A: I grew up in a home where we wanted to understand how everything worked. My father was a pioneer in computers and he would tear things apart and put it back together. He fixed all of our cars, appliances and other things. I had a similar mindset of looking at the world and trying to understand it. This understanding wasn't limited to just computers. I'm the youngest child in my family and my older brother was studying chemistry in high school and he was telling me about chemistry. It sounded really interesting and so I got hooked to chemistry.
My father was always involved in NASA and military projects. He was a chief software engineer for Apollo, so we were always interested in the space industry. He would explain how rockets worked and I became interested in low temperature physics.
Q: How is science compatible with religion?
A: It's surprising how much people misconstrue what science is about. Many people think science is the enemy. Parley P. Pratt wrote a book titled the 'Key to the Science of Theology' in 1850. At the time, he was an apostle and had the insight that all academic fields of study are just subsets of theology of the gospel. When you take a perspective that there's religion and then you put a barrier between religion and academics, that sets up conflict. But you can take the viewpoint that the Church and religion in general, is after the truth in trying to understand the nature of God and how he interacts with us and how he is involved in our lives.

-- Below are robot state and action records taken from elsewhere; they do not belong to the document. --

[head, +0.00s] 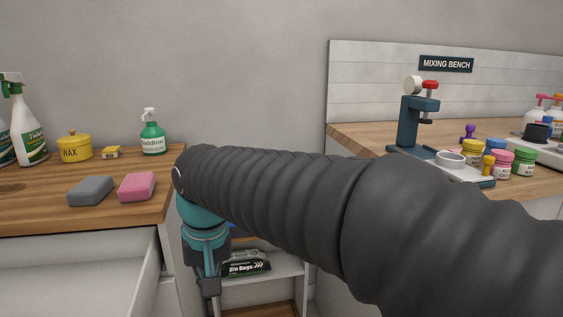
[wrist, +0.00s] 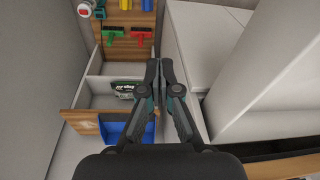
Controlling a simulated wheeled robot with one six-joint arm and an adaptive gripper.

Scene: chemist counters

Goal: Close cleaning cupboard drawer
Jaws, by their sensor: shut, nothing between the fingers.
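The open drawer shows in the wrist view with white walls (wrist: 103,70) and a wood-coloured front (wrist: 84,121). A pack of bin bags (wrist: 123,89) lies in it, and a blue item (wrist: 113,130) shows near the front. In the head view, part of the white drawer (head: 289,268) shows beyond my gripper with the bin bags (head: 246,263). My gripper (head: 210,287) points down, shut and empty. In the wrist view its fingertips (wrist: 158,68) appear over the drawer's right side; whether they touch it I cannot tell.
A wooden-topped counter (head: 40,212) at left bears bottles, a wax tin (head: 75,147) and two sponges. A white drawer (head: 75,272) under it also appears open. The mixing bench (head: 350,135) stands at right.

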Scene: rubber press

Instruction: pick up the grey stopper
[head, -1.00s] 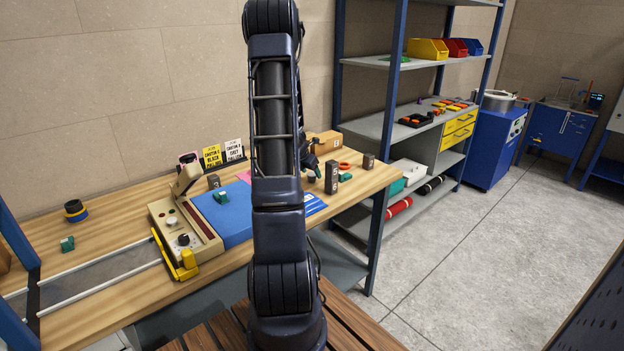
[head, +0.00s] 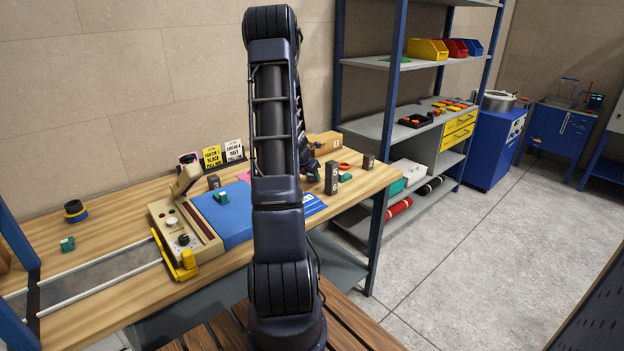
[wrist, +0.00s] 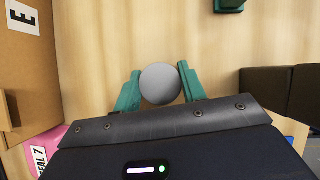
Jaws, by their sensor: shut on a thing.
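The grey stopper (wrist: 160,84) is a round, smooth grey piece in the middle of the wrist view, seen from above. My gripper (wrist: 159,76) has its two green fingers closed on the stopper, one on each side. How high the stopper is above the wooden bench (wrist: 130,30) is hard to tell. In the head view my gripper is mostly hidden behind my arm, above the bench near the cardboard box, and the stopper cannot be made out there.
A cardboard box (head: 324,141) marked E is at the gripper's left in the wrist view, with a pink sheet below it. Dark blocks (wrist: 265,88) stand at the right. A green piece (wrist: 229,5) lies at the top. The blue mat (head: 222,213) and a beige machine (head: 187,230) are farther left.

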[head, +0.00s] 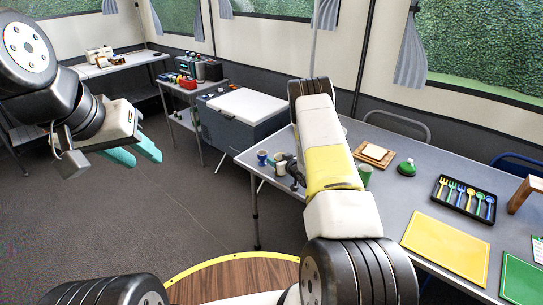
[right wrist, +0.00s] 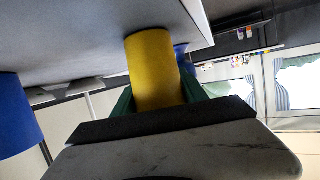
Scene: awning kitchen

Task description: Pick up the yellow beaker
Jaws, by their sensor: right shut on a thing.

In the science field, we are trained to take theories, understand them and understand models as a matter of that discipline. If the models work, we keep it, but when it doesn't work, we then make a better model that helps us understand it even better. In the end, we are looking for truth. All these processes — including looking for truth, sit under the religion and are not opposed to it.
Just because a model doesn't work right does not mean that it still isn't useful. If a model is useful and it helps us predict or understand, it doesn't have to be eternally fundamentally true but it is still considered useful.
My approach is that instead of looking for reasons of why not, I look for reasons why. Why is it consistent, how does it fit? Sometimes, that understanding can take decades to come to grips with.
Q: What are some theories that are taught in a typical scientific curriculum that are seen conventionally as incompatible with religion?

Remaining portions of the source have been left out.